Read more about real estate.
Possessing gold in the form of jewellery has its own concerns such as safety and high cost. Then theres the making charges, which typically range between 6-14 per cent of the cost of gold (and may go as high as 25 percent in case of special designs). For those who would want to buy gold coins, theres still an option.

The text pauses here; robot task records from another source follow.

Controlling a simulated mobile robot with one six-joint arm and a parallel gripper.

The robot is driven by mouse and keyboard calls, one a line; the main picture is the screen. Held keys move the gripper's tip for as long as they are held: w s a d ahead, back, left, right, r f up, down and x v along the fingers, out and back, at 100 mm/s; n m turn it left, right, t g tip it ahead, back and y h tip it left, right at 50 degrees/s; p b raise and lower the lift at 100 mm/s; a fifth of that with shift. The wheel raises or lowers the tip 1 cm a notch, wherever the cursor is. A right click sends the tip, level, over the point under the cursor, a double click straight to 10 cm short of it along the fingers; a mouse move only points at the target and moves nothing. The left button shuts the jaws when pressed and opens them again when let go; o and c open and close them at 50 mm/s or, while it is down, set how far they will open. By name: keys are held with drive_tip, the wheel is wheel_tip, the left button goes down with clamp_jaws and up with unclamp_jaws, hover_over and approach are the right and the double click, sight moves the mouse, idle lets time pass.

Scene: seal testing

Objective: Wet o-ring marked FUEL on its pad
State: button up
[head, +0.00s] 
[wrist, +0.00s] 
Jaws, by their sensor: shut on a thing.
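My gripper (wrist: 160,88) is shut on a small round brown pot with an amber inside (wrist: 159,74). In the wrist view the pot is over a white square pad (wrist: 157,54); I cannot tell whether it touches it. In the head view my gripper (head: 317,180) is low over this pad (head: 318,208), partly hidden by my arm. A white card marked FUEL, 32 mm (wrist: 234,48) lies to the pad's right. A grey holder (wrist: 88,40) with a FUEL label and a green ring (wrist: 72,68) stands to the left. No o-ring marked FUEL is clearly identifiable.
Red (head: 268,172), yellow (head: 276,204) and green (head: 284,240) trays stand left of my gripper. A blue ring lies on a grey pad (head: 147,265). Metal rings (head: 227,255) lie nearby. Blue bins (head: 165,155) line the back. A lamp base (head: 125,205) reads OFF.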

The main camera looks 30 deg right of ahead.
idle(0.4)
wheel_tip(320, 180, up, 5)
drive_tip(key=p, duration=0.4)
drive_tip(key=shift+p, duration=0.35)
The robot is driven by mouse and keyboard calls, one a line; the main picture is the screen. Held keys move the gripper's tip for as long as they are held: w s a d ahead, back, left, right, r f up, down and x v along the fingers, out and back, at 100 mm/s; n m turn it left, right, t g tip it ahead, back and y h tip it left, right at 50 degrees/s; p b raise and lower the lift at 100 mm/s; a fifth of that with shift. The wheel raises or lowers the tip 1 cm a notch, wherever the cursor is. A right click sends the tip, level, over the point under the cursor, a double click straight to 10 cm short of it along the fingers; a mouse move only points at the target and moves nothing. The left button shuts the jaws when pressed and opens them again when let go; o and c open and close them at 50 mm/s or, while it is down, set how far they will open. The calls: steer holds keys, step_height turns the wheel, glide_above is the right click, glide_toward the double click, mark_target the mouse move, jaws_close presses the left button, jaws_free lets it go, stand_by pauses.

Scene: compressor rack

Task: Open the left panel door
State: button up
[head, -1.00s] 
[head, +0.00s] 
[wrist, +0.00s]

Many banks sell gold coins now-a-days. An alternate way of owning gold is via paper gold. Investment in paper gold is more cost-effective and can be done through gold ETFs. Such investment (buying and selling) happens on a stock exchange (NSE or BSE) with gold as the underlying asset. Investing in Sovereign Gold Bonds is another option to own paper-gold. An investor can also invest via gold mutual funds. Read more about sovereign gold bonds.
RBI Taxable Bonds
Earlier, RBI used to issue 7.75% Savings (Taxable) Bonds as an investment option. However, the central bank has stopped issuing these bonds with effect from May 29, 2020. These bonds were launched by replacing the erstwhile 8% Savings (Taxable) Bonds 2003 with the 7.75 per cent Savings (Taxable) Bonds with effect from January 10, 2018. These bonds had tenure of 7 years.
The Central Bank with effect from July 1, 2020 has launched Floating Rate Savings Bond, 2020 (Taxable). The biggest difference between earlier 7.75% savings bonds and the newly launched floating rate bond is that the interest rate on the newly launched savings bond is subject to reset in every six months. In the 7.75% bonds, the interest rate was fixed for the entire duration of the investment. Currently, the bonds are offering interest rate of 7.15%. Read more about RBI floating rate bonds.
What you should do
Some of the above investments are fixed-income while others are financial market-linked. Fixed income and market-linked investments have a role to play in the process of wealth creation. Market-linked investments offer the potential of high returns but also carry high risks. Fixed income investments help in preserving the accumulated wealth so as to meet the desired goal. For long-term goals, it is important to make the best use of both worlds. Have a judicious mix of investments keeping risk, taxation and time horizon in mind.